AP Statistics 4.2 Estimating Probabilities Using Simulation- FRQs - Exam Style Questions

(a)
(i) Let \( X \) = the number of gift cards a particular employee receives in a \( 52 \)-week year.
\( X \) follows a binomial distribution with \( n = 52 \) trials and probability of success \( p = \frac{1}{200} = 0.005 \) for each trial.

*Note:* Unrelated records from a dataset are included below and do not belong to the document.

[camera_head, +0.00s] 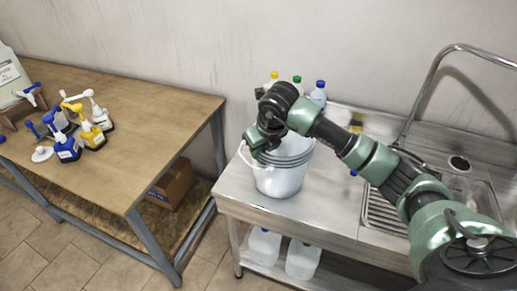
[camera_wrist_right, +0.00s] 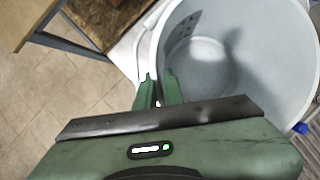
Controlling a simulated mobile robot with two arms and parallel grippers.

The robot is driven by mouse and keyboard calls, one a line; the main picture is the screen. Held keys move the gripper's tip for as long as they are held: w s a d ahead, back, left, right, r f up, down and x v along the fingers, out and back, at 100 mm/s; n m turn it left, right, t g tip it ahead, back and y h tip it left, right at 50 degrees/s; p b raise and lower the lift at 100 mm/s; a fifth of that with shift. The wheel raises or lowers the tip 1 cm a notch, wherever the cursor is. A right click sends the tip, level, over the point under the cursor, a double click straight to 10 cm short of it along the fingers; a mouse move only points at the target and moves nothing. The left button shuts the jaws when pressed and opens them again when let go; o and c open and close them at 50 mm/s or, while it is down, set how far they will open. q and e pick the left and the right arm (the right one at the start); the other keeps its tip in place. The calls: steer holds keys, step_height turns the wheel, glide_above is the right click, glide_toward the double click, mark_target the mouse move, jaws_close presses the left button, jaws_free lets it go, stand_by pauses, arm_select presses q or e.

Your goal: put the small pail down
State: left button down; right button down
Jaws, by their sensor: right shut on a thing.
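The small pail (camera_head: 279,182) is pale grey-white, with ribs below its rim and a thin handle at its left side. It is upright at the left end of the steel counter (camera_head: 235,193); I cannot tell whether its base touches the top. My right gripper (camera_head: 258,150) is shut on the pail's left rim. In the right wrist view the fingers (camera_wrist_right: 158,92) pinch the wall of the pail (camera_wrist_right: 225,65), and its inside looks empty. My arm hides part of the pail's far rim. My left gripper is not in view.
Several capped bottles (camera_head: 318,95) stand behind the pail near the wall. A sink (camera_head: 470,187) with a tall faucet (camera_head: 425,90) is at the right. Jugs (camera_head: 302,259) are on the lower shelf.

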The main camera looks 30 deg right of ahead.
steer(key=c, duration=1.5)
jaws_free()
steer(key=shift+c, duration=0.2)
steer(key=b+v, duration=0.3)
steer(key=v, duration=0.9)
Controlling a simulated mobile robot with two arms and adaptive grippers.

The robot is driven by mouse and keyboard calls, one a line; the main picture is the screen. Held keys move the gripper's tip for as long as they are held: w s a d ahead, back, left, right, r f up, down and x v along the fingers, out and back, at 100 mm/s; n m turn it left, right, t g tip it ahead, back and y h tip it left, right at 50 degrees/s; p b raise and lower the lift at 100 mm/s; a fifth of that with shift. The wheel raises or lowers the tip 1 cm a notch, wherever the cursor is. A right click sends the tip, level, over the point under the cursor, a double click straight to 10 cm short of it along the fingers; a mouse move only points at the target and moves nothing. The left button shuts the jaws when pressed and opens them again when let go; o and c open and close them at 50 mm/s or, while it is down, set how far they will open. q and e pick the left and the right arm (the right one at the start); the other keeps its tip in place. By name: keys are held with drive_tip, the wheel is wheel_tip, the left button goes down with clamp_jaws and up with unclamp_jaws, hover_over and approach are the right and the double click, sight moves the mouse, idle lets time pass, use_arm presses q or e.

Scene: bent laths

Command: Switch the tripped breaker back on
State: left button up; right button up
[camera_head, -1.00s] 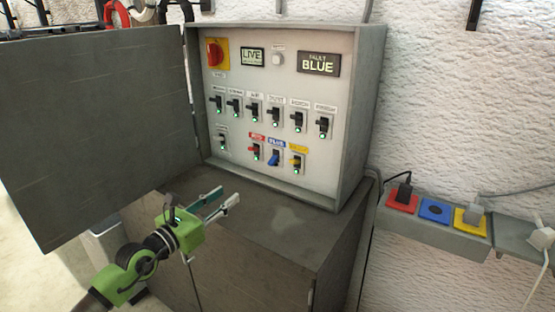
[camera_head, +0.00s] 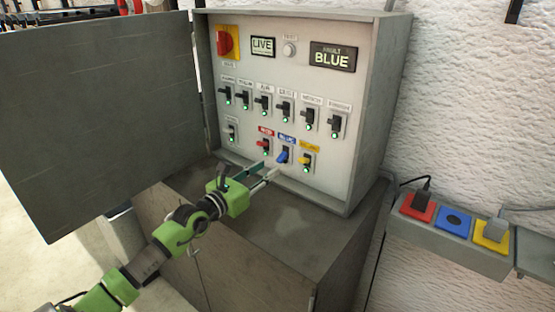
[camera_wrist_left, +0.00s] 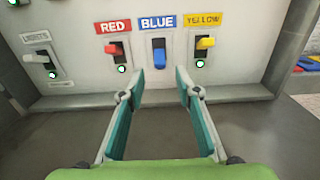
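The blue breaker (camera_head: 284,156) sits in the bottom row of the panel between the red breaker (camera_head: 265,146) and the yellow breaker (camera_head: 305,161). In the left wrist view the blue lever (camera_wrist_left: 159,55) hangs down with no lit lamp visible, while the red and yellow ones show lit lamps. A display (camera_head: 333,57) reads "FAULT BLUE". My left gripper (camera_head: 270,175) is open and empty, just in front of and below the blue breaker; its fingers (camera_wrist_left: 160,90) flank the blue breaker's column in the wrist view, apart from it. My right gripper is not in view.
The open cabinet door (camera_head: 105,120) stands at the left. A red rotary switch (camera_head: 226,42) and a "LIVE" display (camera_head: 263,46) are above several other breakers. The ledge (camera_head: 290,220) below the panel is clear. Coloured sockets (camera_head: 453,222) are at the right.

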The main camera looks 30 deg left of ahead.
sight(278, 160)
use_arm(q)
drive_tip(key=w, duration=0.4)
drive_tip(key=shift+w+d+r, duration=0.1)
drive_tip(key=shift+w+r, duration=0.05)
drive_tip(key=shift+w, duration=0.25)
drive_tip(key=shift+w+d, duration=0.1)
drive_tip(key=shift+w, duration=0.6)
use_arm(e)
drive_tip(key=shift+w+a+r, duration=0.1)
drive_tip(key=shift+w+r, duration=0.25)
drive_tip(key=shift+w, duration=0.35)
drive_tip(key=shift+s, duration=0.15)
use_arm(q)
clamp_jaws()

(ii) The probability that a particular employee receives at least one gift card is:
\( P(X \geq 1) = 1 – P(X = 0) \)
\( P(X = 0) = \binom{52}{0}(0.005)^0(0.995)^{52} = (1)(1)(0.995)^{52} \approx 0.7705 \)
\( P(X \geq 1) = 1 – 0.7705 = 0.2295 \)
The probability is approximately \( \boxed{0.2295} \).

(b)
The expected value is:
\( E(X) = np = 52 \times 0.005 = 0.26 \)
Interpretation: If this random selection process is repeated over many years, a particular employee would receive an average of \( 0.26 \) gift cards per year, or about one gift card every four years.

(c)
No, Agatha does not have a strong argument that the selection process was not truly random.
Explanation: The probability that a particular employee receives no gift cards in a \( 52 \)-week year is \( (0.995)^{52} \approx 0.7705 \), which means there’s about a \( 77\% \) chance that any given employee would not receive a gift card in a year. Since this is quite likely to occur by random chance, Agatha’s experience does not provide strong evidence against the randomness of the selection process.